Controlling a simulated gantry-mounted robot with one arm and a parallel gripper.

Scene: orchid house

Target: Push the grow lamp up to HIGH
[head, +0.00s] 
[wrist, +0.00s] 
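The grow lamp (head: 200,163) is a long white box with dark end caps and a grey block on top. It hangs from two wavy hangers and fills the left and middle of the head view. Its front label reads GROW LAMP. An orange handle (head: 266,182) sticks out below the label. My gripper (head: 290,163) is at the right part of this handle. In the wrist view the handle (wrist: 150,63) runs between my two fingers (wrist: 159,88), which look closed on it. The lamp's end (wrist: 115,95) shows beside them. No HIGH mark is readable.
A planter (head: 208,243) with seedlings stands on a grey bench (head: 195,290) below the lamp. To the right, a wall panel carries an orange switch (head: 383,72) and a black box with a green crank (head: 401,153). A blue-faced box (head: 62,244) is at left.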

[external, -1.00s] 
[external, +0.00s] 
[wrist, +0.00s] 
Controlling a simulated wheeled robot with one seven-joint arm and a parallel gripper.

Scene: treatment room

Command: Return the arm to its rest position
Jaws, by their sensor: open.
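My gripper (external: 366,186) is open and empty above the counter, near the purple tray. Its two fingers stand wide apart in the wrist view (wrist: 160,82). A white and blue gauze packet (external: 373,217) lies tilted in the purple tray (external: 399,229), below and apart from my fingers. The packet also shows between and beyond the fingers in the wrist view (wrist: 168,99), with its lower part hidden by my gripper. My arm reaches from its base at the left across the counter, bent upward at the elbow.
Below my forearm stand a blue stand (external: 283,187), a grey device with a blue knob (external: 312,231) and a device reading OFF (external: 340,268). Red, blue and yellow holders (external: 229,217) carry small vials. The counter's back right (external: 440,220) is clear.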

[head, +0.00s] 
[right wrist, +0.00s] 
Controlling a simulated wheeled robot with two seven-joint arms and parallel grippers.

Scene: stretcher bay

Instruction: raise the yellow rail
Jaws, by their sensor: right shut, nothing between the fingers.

Your task: Restate the listing in full, word for word.

Answer for this exercise:
Controlling a simulated gantry-mounted robot with one arm and a parallel gripper.

Scene: orchid house

Target: Push the grow lamp up to HIGH
[head, +0.00s] 
[wrist, +0.00s] 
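The grow lamp (head: 200,163) is a long white box with dark end caps and a grey block on top. It hangs from two wavy hangers and fills the left and middle of the head view. Its front label reads GROW LAMP. An orange handle (head: 266,182) sticks out below the label. My gripper (head: 290,163) is at the right part of this handle. In the wrist view the handle (wrist: 150,63) runs between my two fingers (wrist: 159,88), which look closed on it. The lamp's end (wrist: 115,95) shows beside them. No HIGH mark is readable.
A planter (head: 208,243) with seedlings stands on a grey bench (head: 195,290) below the lamp. To the right, a wall panel carries an orange switch (head: 383,72) and a black box with a green crank (head: 401,153). A blue-faced box (head: 62,244) is at left.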

[external, -1.00s] 
[external, +0.00s] 
[wrist, +0.00s] 
Controlling a simulated wheeled robot with one seven-joint arm and a parallel gripper.

Scene: treatment room

Command: Return the arm to its rest position
Jaws, by their sensor: open.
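My gripper (external: 366,186) is open and empty above the counter, near the purple tray. Its two fingers stand wide apart in the wrist view (wrist: 160,82). A white and blue gauze packet (external: 373,217) lies tilted in the purple tray (external: 399,229), below and apart from my fingers. The packet also shows between and beyond the fingers in the wrist view (wrist: 168,99), with its lower part hidden by my gripper. My arm reaches from its base at the left across the counter, bent upward at the elbow.
Below my forearm stand a blue stand (external: 283,187), a grey device with a blue knob (external: 312,231) and a device reading OFF (external: 340,268). Red, blue and yellow holders (external: 229,217) carry small vials. The counter's back right (external: 440,220) is clear.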

[head, +0.00s] 
[right wrist, +0.00s] 
Controlling a simulated wheeled robot with two seven-joint arms and parallel grippers.

Scene: stretcher bay

Instruction: raise the yellow rail
Jaws, by their sensor: right shut, nothing between the fingers.

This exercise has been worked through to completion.